One of the top US partners in fighting the terror group Boko Haram in Africa, the government of Chad was added to the US President Donald Trump's travel ban last month because it had run out of specialized passport paper, the Associated Press reported Thursday.
On September 25, the president signed an order restricting entrance to passengers traveling from North Korea, Venezuela and Chad to the US. Michael Shurkin, a political analyst at RAND Corporation, called the inclusion of Chad a "head scratcher," NBC News reported.
The president's decision to place Chad on the list was the result of a recommendation made by Acting Department of Homeland Security Secretary Elaine Duke, the Hill reported. The move, though, baffled Pentagon and State Department officials, according to the Washington insider news outlet.
The Trump administration's "enhanced" screening processes require foreign governments to send samples of the passport paper it uses. Chadian officials had run out of the paper, according to the AP, so the decision was made to send pre-existing passport samples.
"It wasn't enough to persuade Homeland Security to make an exception to requirements the agency has been applying strictly and literally to countries across the globe," the AP reported, citing officials who requested anonymity.
Those officials apparently wanted the public to know there had been major disagreement within the government about putting Chad on the travel ban list.
"Accounting for the foreign policy, national security, and counterterrorism objectives," Trump's original September 24 proclamation says, "I have determined to restrict and limit the entry of nationals of seven countries found to be ‘inadequate' [with respect to US vetting procedures]." These countries were Chad, Iran, Libya, North Korea, Syria, Venezuela and Yemen.
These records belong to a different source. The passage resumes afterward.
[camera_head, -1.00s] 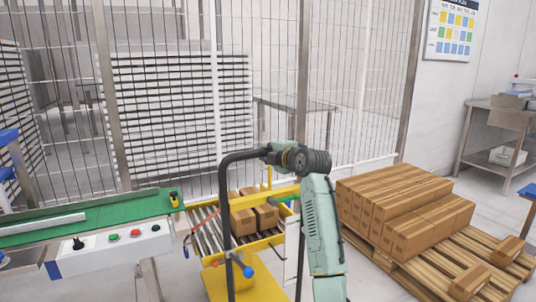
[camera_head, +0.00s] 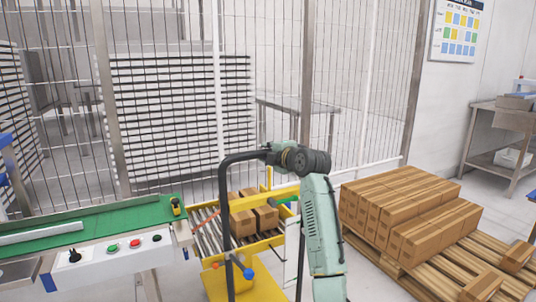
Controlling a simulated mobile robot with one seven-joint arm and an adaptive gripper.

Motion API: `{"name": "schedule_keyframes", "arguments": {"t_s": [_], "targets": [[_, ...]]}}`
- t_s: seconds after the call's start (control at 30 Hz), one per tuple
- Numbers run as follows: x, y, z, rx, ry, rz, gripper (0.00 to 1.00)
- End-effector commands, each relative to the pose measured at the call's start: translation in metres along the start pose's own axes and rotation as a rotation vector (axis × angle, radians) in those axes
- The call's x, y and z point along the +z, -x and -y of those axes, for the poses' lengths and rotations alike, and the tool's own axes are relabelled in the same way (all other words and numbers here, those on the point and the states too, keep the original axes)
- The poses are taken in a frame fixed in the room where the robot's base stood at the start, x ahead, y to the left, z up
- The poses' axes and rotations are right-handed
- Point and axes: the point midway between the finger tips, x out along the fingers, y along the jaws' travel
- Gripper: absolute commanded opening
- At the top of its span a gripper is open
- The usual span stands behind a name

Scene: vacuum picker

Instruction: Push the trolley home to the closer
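The yellow trolley (camera_head: 218,285) stands in the middle, with a roller top (camera_head: 207,232) and a tall black handle (camera_head: 227,200). Several brown cartons (camera_head: 243,222) sit on its rollers. The closer (camera_head: 110,212), with a green belt and a white control panel, is to the left. Its right end is close beside the trolley's left side; whether they touch cannot be told. My arm reaches up from the bottom, and its end (camera_head: 268,154) is at the top bar of the handle. The fingers are too small and hidden to read.
A wooden pallet (camera_head: 455,278) with stacked brown cartons (camera_head: 405,212) is to the right. A wire fence (camera_head: 270,90) runs behind the trolley. A metal table (camera_head: 497,140) stands at the far right against the wall.

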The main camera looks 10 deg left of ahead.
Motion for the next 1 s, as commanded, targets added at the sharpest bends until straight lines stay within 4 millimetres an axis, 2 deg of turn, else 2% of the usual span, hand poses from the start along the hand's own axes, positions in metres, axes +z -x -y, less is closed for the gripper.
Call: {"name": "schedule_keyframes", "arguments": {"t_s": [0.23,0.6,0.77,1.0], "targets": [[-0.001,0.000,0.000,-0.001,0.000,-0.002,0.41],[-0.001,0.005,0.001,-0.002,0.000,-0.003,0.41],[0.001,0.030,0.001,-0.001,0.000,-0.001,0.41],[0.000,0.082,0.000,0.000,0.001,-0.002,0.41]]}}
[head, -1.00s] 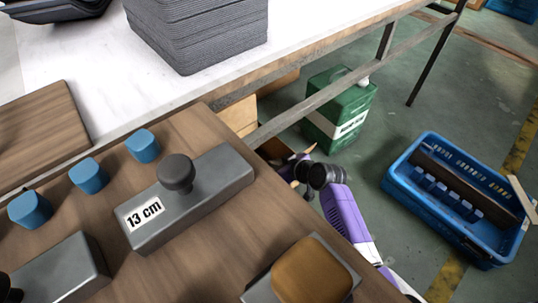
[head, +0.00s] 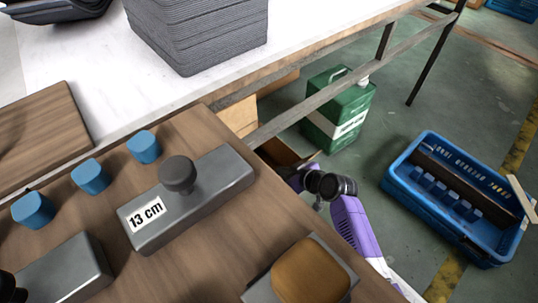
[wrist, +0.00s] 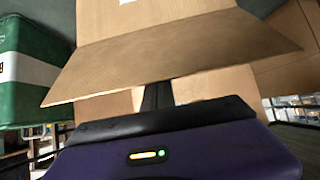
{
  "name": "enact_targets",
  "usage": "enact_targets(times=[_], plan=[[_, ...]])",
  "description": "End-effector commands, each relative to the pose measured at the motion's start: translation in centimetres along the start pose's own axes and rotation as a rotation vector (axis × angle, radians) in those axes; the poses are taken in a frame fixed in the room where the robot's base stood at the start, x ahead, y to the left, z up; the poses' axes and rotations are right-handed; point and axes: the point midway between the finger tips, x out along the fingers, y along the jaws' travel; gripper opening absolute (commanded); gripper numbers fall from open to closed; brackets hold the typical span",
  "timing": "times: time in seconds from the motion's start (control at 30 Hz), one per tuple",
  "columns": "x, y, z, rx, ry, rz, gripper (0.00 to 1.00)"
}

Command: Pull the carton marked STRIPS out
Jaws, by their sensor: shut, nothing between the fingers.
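A brown cardboard carton (wrist: 185,25) with a wide flap (wrist: 175,60) spread toward me fills the upper middle of the wrist view. A sliver of white label shows at the top edge, but no writing can be read, so I cannot tell whether it says STRIPS. My gripper (wrist: 157,92) is shut and empty, its dark fingers reaching up to the flap's lower edge; I cannot tell if they touch it. In the head view, my purple arm reaches down beside the table edge, and a brown cardboard piece (head: 284,151) shows above its end. The fingertips are hidden there.
A green container (head: 338,108) with a white band stands on the floor behind. A blue crate (head: 452,238) lies at right. The wooden tabletop (head: 215,255) with a 13 cm block (head: 210,193) overhangs the arm. More cardboard (wrist: 285,45) stands at right in the wrist view.

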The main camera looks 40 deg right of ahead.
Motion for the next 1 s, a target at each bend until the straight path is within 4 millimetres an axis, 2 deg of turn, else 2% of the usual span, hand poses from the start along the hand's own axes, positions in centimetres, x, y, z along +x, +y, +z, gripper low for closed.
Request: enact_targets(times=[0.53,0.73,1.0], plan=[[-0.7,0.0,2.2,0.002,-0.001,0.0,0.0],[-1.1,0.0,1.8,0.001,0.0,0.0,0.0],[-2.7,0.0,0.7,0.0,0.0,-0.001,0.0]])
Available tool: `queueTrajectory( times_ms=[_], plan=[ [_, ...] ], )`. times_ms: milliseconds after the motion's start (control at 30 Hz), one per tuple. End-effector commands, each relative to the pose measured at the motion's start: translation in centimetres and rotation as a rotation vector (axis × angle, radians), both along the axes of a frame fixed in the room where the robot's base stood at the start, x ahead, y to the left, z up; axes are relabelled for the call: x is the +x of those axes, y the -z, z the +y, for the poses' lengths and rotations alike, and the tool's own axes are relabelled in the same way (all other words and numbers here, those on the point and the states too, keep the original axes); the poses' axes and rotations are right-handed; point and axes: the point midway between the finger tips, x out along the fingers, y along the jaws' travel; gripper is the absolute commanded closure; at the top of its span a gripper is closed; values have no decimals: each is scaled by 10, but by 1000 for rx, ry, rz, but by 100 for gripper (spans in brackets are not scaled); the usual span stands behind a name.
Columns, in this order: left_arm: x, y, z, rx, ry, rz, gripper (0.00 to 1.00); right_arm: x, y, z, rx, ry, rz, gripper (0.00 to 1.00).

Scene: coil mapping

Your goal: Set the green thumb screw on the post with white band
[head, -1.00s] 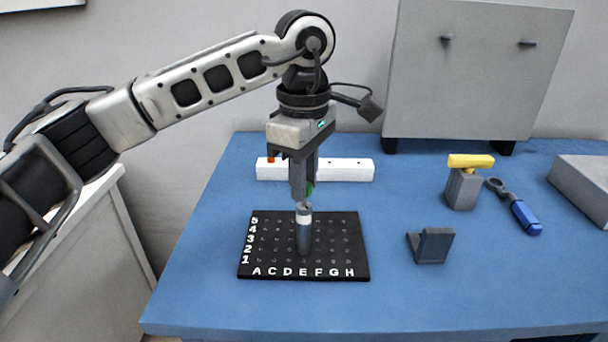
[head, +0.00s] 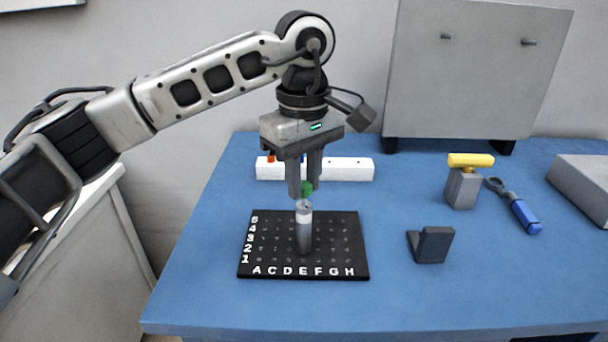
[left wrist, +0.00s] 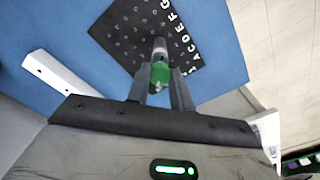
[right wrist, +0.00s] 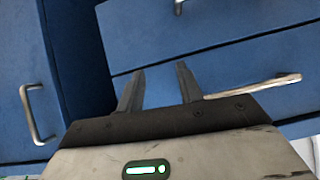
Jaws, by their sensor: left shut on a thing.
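The green thumb screw (head: 307,188) is between the fingers of my left gripper (head: 304,190), which is shut on it. It also shows in the left wrist view (left wrist: 160,73) between the fingertips. The grey post with the white band (head: 303,228) stands upright on the black lettered board (head: 345,262). The screw is just above the post's top; whether they touch I cannot tell. In the left wrist view the post (left wrist: 160,48) lines up behind the screw. My right gripper (right wrist: 158,85) is open and empty, in front of blue drawers.
A white block (head: 345,170) with an orange piece lies behind the board. To the right are a grey angled holder (head: 431,246), a grey block with a yellow handle (head: 470,161), and a blue-handled tool (head: 525,216). A grey panel (head: 480,70) stands at the back.

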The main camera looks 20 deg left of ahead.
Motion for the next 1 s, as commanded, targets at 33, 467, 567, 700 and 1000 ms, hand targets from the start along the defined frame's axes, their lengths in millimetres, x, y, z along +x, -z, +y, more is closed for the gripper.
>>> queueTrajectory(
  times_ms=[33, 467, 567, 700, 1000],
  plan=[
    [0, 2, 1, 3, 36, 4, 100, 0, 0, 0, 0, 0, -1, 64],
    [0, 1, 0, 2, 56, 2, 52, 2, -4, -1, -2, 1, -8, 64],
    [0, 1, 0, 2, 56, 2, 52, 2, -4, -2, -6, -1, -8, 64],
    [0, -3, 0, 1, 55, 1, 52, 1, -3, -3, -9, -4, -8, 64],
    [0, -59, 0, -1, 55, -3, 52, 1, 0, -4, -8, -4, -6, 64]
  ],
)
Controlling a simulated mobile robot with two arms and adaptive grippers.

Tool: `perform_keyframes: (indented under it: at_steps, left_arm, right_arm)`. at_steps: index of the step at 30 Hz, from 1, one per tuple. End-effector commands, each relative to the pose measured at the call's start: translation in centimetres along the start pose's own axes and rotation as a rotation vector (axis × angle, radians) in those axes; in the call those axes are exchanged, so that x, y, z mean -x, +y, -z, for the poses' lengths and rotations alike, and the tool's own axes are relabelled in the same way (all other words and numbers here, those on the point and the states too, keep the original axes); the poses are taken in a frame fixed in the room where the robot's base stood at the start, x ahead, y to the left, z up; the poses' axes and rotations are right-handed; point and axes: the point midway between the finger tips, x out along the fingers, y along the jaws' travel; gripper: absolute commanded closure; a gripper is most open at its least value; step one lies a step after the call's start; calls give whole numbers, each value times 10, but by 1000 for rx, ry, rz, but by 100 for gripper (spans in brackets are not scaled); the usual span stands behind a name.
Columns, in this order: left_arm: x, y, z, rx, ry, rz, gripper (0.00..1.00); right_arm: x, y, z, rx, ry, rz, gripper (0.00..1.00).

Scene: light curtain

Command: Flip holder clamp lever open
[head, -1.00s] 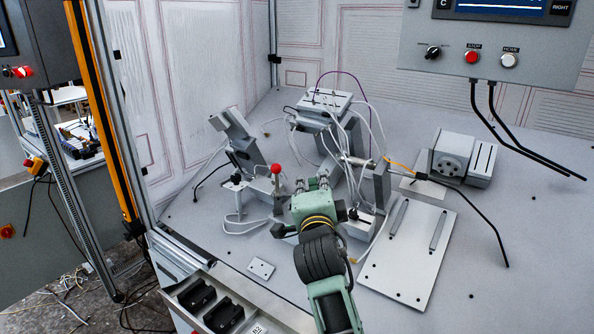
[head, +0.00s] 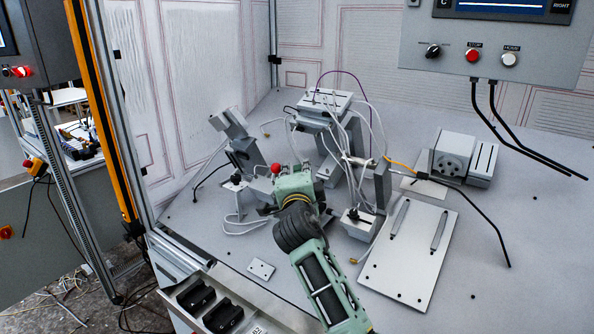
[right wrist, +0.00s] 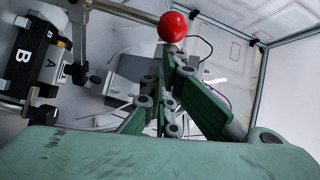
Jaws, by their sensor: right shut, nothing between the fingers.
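The clamp lever's red ball knob (head: 276,169) shows just at the left edge of my right gripper (head: 294,178) in the head view. The lever's shaft and the holder clamp below it are mostly hidden behind my gripper and wrist. In the right wrist view the red knob (right wrist: 172,26) is at the top, close beyond the fingertips of my right gripper (right wrist: 164,68). The fingers are shut and empty. I cannot tell whether they touch the lever. My left gripper is not in view.
A grey angled bracket (head: 230,122) stands behind to the left. A cabled fixture (head: 330,108) stands behind. A small cabled block (head: 358,222) and a flat plate (head: 410,250) are to the right.

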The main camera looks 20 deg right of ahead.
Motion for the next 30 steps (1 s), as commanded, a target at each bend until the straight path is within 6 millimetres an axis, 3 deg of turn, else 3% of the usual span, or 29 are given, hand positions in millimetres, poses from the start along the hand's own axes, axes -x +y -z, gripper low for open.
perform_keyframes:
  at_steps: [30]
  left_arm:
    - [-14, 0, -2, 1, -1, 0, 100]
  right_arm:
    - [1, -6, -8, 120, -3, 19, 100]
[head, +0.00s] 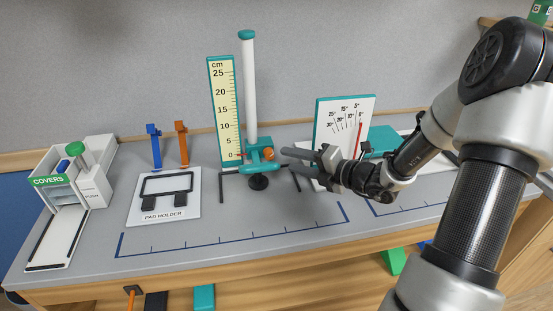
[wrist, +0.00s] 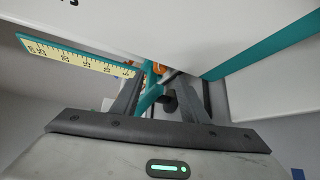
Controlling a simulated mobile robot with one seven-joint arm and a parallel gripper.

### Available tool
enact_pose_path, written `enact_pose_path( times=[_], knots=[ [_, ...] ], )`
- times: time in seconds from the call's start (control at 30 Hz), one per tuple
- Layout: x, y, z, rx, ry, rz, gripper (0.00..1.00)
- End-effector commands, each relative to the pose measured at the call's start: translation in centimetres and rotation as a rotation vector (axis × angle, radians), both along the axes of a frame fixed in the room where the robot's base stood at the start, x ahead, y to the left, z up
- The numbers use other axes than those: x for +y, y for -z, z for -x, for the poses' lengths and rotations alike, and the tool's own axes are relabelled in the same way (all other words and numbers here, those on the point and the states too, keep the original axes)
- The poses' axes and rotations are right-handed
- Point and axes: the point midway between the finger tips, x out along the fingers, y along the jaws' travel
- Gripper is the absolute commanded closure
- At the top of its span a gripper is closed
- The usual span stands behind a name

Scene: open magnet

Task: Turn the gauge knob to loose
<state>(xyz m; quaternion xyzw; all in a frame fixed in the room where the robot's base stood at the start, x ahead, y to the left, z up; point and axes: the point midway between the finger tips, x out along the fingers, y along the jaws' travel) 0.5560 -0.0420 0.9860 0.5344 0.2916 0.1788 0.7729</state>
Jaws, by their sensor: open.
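The height gauge has a yellow cm scale (head: 225,108), a white post (head: 249,90) and a teal slider (head: 253,166) low on the post. An orange knob (head: 268,154) sits at the slider's right side. In the wrist view the orange knob (wrist: 160,67) is small and partly hidden, beyond and between my fingers. My gripper (head: 288,160) is open and empty, roughly level, with its fingertips pointing left just right of the knob. I cannot tell whether they touch it. The scale also shows in the wrist view (wrist: 80,58). The knob's loose or tight marking is not readable.
An angle dial board (head: 342,125) with a red needle stands behind my wrist, close to the arm. A black foot (head: 258,182) hangs under the slider. The pad holder (head: 165,208) and covers dispenser (head: 75,180) are farther left. The bench front is mostly clear.

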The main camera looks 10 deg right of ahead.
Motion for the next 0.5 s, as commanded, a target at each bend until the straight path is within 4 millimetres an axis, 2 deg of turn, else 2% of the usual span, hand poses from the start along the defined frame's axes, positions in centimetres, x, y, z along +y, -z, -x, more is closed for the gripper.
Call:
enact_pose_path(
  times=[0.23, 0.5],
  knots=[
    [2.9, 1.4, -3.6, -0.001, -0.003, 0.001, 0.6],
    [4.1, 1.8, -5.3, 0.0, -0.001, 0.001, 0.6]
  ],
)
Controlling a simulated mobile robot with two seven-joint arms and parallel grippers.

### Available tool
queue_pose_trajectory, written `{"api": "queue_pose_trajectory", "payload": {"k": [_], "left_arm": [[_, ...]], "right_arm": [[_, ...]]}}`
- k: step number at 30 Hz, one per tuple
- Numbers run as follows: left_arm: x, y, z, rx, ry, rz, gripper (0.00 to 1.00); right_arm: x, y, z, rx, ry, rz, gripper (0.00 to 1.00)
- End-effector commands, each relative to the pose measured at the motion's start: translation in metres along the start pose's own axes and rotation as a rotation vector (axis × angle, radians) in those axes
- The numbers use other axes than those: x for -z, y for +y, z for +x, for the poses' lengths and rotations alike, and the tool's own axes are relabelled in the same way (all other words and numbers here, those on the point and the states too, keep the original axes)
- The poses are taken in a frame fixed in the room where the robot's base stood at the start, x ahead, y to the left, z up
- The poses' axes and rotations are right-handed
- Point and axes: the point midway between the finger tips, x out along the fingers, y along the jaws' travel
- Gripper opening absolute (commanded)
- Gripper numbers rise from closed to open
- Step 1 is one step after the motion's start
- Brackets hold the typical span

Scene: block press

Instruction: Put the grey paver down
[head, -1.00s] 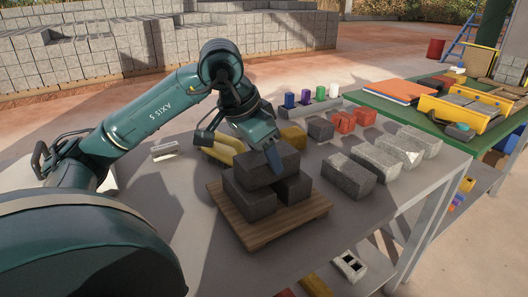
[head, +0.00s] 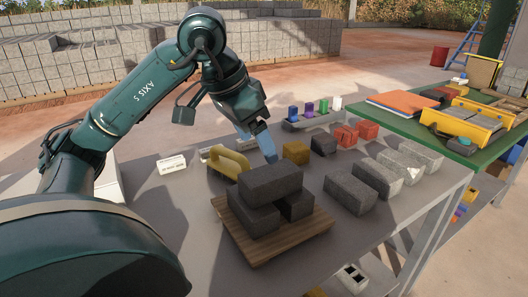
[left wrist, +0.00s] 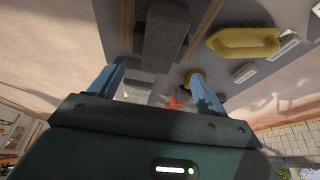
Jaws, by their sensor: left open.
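A dark grey paver (head: 270,183) lies on top of two other dark grey pavers (head: 252,212), (head: 296,205). They rest on a wooden board (head: 285,243) on the grey table. My left gripper (head: 257,147) is open and empty, above and behind the top paver and apart from it. In the left wrist view, the blue fingers of the gripper (left wrist: 158,72) are spread wide with nothing between them. A dark grey paver (left wrist: 166,30) shows beyond them there. My right gripper is not in view.
Red blocks (head: 345,136) and a rack of coloured pegs (head: 310,120) are further back.

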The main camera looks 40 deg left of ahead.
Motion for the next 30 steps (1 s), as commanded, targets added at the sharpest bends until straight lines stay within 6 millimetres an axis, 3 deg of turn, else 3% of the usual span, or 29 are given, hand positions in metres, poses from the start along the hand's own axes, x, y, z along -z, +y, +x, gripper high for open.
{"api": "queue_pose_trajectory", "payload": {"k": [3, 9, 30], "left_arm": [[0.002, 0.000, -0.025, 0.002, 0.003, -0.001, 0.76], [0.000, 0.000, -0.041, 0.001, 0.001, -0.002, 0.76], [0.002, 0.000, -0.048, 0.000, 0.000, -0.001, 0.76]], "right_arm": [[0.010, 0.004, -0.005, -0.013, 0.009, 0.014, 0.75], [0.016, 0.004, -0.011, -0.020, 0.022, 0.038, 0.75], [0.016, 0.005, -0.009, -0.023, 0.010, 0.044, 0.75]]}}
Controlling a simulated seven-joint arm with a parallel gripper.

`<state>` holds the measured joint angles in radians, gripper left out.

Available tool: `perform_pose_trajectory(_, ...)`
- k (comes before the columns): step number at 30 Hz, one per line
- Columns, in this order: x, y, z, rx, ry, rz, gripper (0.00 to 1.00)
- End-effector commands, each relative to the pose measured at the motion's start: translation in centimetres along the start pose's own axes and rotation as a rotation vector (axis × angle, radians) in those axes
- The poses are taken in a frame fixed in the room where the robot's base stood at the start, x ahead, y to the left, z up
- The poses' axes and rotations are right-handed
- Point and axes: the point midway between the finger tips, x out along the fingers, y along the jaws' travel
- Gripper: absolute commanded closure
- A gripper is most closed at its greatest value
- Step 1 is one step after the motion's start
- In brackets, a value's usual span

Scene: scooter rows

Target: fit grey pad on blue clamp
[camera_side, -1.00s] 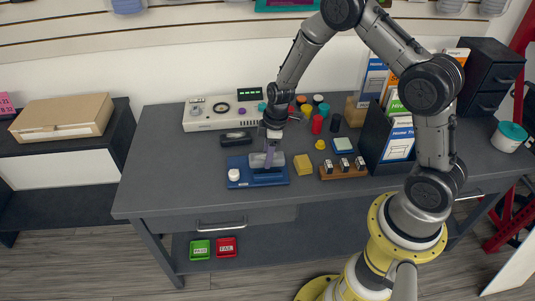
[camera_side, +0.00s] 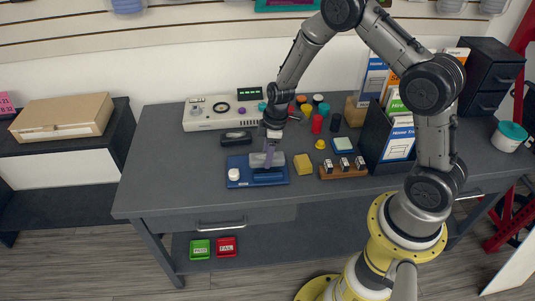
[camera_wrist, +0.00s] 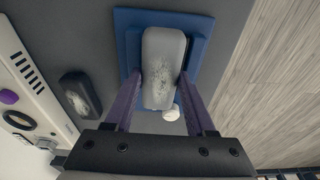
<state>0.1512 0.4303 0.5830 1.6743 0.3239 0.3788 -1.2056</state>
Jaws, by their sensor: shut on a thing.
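The grey pad (camera_wrist: 161,66) is a rounded block with a pale scuffed patch on its top. It lies over the blue clamp (camera_side: 240,163), a flat blue base on the desk, also seen in the wrist view (camera_wrist: 127,17). My gripper (camera_wrist: 160,88) is shut on the pad, with one purple finger along each long side. In the side view my gripper (camera_side: 269,155) points down at the pad. A white round knob (camera_side: 234,174) stands at the clamp's left end. Whether the pad's underside touches the clamp is hidden.
A black block (camera_side: 236,138) lies behind the clamp, before a beige instrument box (camera_side: 222,113). A yellow sponge (camera_side: 303,164) and a wooden rack (camera_side: 343,168) stand to the right. Several coloured jars stand behind. The desk front (camera_side: 190,205) is clear.

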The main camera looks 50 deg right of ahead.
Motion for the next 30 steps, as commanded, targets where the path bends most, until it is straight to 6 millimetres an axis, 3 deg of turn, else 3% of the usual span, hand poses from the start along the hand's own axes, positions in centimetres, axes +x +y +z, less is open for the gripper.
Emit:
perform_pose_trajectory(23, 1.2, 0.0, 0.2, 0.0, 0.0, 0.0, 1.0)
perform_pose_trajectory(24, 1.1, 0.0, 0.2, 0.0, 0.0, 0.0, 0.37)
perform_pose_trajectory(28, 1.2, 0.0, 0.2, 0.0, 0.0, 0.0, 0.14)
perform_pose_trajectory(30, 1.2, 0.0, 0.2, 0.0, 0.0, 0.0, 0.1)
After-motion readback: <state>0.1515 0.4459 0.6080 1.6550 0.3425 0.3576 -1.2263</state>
Sudan was dropped from the list.
The proclamation continued, "vetting is less reliable when the country from which someone seeks to emigrate exhibits significant gaps in its identity management or information-sharing policies, or presents risks to the national security of the United States."
The DHS shared this approach to explaining travel restrictions on Chadian nationals. "Chad does not adequately share public safety and terrorism-related information," spokesman David Lapan said this week, adding that the US was "eager to see Chad develop more secure travel documents." No word yet on their position on office supply orders.